Когда мы доехали до села, где стояли наши части, и Левенца раздели, оказалось, что он тяжело ранен, а его лошадь пала от раны. Другая пуля раздробила приклад моей винтовки и оцарапала плечо Башкиру. Винтовка, висевшая у меня за спиной, когда в нее попала пуля, дернулась и пробила мне кожу на хребте почти до кости — кровь из ссадины проступила даже через шинель.
Перебинтованного, потерявшего сознание Левенца я отвез на санях в околоток. К вечеру, вернувшись в эскадрон и явившись к вахмистру, я услышал вялую похвалу за то, что вывез товарища, и ядовитый упрек за то, что бросил Левенцово седло. «Надо было, чудак, слезть, расседлать убитого коня, положить седло на круп, приторочить его, привязать к нему раненого и вывести своего коня в поводу. Ведь „у него“ же кавалерии не было, а то бы они вас еще у околицы догнали да порубали». Может быть, старый, опытный солдат так бы и поступил, но я был горд и счастлив и тем, что сделал: победил свой страх и не бросил товарища.
Вообще мое представление о храбрости и доблести совсем не совпадало с тем, что было у солдат и особенно у солдатского начальства (вахмистров, унтер-офицеров, взводных и т. д.). Мне идеалом солдата казался скромный, самоотверженный герой, молча делающий свое воинское дело, безропотно умирающий «за други своя». Для меня в козьма-крючковщине было что-то пошлое, вульгарное, дешевое… Для белой же солдатни идеалом был лихой рубака, забияка, франт, грудь в крестах, похабник и ёрник. Я уважал тех, кто не кланялся пулям, кто охотно шел в трудный и опасный наряд, никогда не старался отделаться от рискованного поручения, но про таких в лучшем случае говорили: «храбрый, но не боевой». А юнкер Копецкий, который, идя в бой в пешей цепи, каждую секунду «подтягивал голенища» (не любил свиста пуль), который всегда либо сам был болен, либо конь его хромал, когда надо было проехать через опасную местность, все же был почти для всех образцом боевого тоняги: ведь он был всегда выбрит, прыщи и следы экземы запудрены, густые курчавые волосы напомажены, усы нафиксатуарены и закручены в соблазнительные колечки; всегда одет с иголочки, до сих пор помню лоснящийся синий зад его бриджей — его леи были сделаны из целого куска синей лайки, отнятой у еврея-башмачника в Полтаве. Шпоры его звенели малиновым звоном, голенища шевровых сапог матово блестели, в оправленных в серебро ножнах бренчала кривая шашка с выгравированной надписью: «Не вынимай без нужды, не вкладывай без крови». При мне он рубил ею только кур и гусей. Но он был «боевым», «лихим», умел «держать тон» — им гордились и офицеры и унтера.

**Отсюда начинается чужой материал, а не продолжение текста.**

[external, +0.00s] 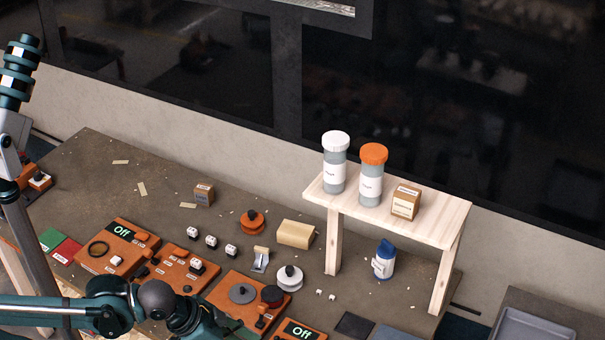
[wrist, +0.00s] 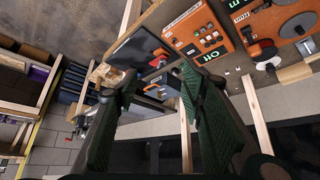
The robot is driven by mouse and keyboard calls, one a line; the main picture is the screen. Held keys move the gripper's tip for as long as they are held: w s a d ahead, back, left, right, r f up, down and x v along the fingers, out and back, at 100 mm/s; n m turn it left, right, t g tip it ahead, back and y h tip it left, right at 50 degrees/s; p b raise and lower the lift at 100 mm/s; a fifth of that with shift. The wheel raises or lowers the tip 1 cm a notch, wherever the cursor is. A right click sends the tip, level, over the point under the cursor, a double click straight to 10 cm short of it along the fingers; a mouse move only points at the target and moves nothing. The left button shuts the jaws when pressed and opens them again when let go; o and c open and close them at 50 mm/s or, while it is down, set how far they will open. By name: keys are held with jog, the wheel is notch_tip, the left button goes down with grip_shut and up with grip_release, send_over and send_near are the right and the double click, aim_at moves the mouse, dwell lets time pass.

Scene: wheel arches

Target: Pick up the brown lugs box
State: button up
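A small brown box (external: 204,195) with a pale label sits on the far left part of the workbench. A lighter tan box (external: 405,202) with a white label stands on the wooden shelf. The print on both labels is too small to read, so I cannot tell by text which is the lugs box. My gripper (wrist: 157,76) is open in the wrist view, with nothing held between its dark green fingers. My arm shows at the bottom left of the external view, well in front of both boxes. Neither box is visible in the wrist view.
A white-capped bottle (external: 335,165) and an orange-capped bottle (external: 371,176) share the wooden shelf (external: 440,215). A blue-topped bottle (external: 384,261) stands beneath it. Orange panels (external: 170,272), small white blocks and a wooden block (external: 296,234) crowd the bench's middle. Space around the brown box is mostly clear.

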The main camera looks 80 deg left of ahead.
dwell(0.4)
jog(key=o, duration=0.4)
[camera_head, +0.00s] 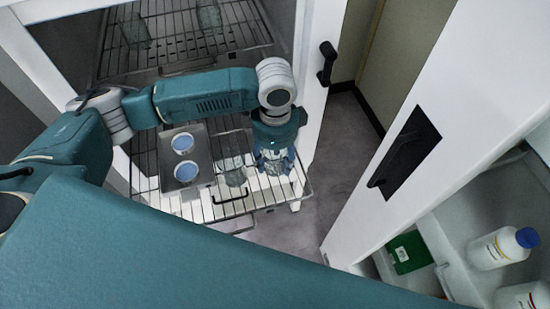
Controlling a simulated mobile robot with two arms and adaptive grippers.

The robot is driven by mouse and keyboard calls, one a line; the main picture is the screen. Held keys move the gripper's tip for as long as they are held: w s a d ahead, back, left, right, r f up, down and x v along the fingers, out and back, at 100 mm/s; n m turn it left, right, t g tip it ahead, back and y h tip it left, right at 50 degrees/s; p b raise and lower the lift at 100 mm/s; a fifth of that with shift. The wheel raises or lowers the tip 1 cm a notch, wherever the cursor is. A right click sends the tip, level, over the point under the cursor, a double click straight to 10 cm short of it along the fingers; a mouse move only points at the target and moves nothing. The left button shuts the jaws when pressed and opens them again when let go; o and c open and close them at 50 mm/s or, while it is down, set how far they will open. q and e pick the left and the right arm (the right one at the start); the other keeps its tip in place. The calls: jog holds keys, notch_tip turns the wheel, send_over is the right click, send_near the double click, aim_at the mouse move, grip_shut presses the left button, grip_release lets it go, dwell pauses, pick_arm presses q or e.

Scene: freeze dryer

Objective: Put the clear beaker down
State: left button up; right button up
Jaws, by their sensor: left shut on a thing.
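My left gripper (274,153) points down over the right part of the pulled-out lower wire rack (237,207). It is shut on a clear beaker (273,168), which shows faintly between and below the fingers. The gripper hides much of the beaker, and I cannot tell whether its base touches the rack. Another clear glass vessel (234,174) stands on the rack just left of the gripper. My right gripper is not in view.
A metal tray (201,141) with two blue-filled round dishes lies left on the rack. Clear glassware (135,32) stands on the upper rack (170,68). An open white door (455,85) is at right, beside shelves with bottles (498,248). Bare floor lies between.

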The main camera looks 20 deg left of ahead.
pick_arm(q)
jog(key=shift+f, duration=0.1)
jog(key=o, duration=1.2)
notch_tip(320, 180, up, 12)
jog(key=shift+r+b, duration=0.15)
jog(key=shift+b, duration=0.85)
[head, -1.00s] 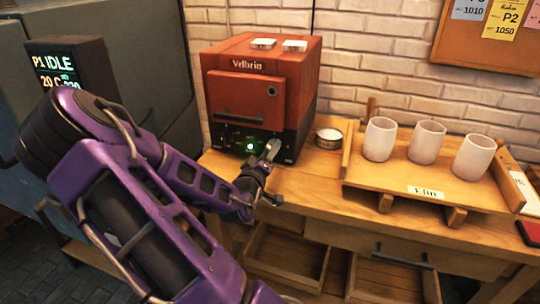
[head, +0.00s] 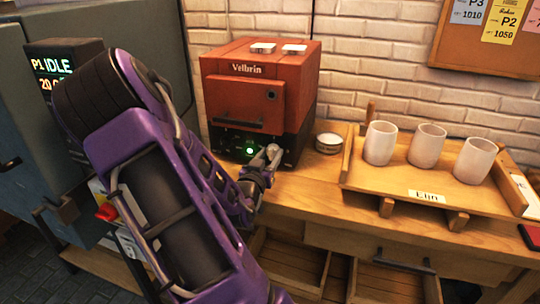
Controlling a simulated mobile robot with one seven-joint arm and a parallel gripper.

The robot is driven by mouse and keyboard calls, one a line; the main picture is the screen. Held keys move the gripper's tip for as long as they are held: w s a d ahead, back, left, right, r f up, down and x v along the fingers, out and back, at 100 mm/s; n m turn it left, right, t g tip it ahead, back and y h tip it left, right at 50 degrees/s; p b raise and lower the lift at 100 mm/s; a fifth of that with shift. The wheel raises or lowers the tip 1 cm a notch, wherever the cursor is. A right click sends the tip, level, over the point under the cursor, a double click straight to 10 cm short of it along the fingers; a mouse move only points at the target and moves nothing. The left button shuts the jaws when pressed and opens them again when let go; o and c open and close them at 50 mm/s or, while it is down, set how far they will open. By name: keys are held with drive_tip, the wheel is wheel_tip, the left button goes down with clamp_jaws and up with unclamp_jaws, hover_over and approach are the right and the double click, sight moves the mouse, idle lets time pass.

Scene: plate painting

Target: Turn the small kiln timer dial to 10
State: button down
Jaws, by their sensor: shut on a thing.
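The small red kiln (head: 250,90), marked "Velbrin", stands on the wooden bench with its door closed. Its dark lower control panel (head: 230,143) shows a small green light. My gripper (head: 271,155) is at the right part of that panel and is shut on something there. The timer dial itself is hidden by the fingers, so I cannot read its setting. My purple arm reaches in from the lower left and covers part of the bench and panel.
A small round tin (head: 329,142) sits right of the kiln. A wooden tray (head: 400,190) labelled "Elin" holds three white cups. A large grey kiln with an "IDLE" display (head: 62,66) stands at left. Open drawers (head: 290,268) are below the bench.

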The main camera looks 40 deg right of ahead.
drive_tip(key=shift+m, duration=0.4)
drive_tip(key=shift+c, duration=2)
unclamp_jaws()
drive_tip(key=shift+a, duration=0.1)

Если предполагалось посещение эскадрона командиром полка или дивизии, его спешно назначали дежурным по эскадрону. Никто не умел так лихо и эффектно крикнуть: «Ска‑адрон, сми‑и‑рна!» — и отрапортовать о состоянии и занятиях эскадрона. Другие эскадроны и даже полки завидовали нам…
Да, мне было бесконечно далеко до этого «идеала»! Меня не считали храбрым (хотя признавали, что я ничего не боюсь, но считали, что это сдуру), пока я не поколотил старого солдата Зайцева (бывшего жандарма) — я застал его в конюшне, где он зверски стегал нагайкой по голове Башкира. Рассвирепев, я хватил его головой об стену, вырвал у него нагайку и с удовольствием отстегал его по физиономии. Он с воплями побежал жаловаться вахмистру. Я заработал этим два наряда вне очереди, но отношение ко мне резко изменилось. Цукать и приставать с насмешками перестали, а некоторые, в том числе юнкер Копецкий, стали даже бояться меня и, как это ни глупо, уважать.
Друзей у меня так и не было, было мне и одиноко и грустно, но какое-то чувство общности, спайки, не хочется говорить — товарищества в применении к такой бандитской сволочи, у меня появилось.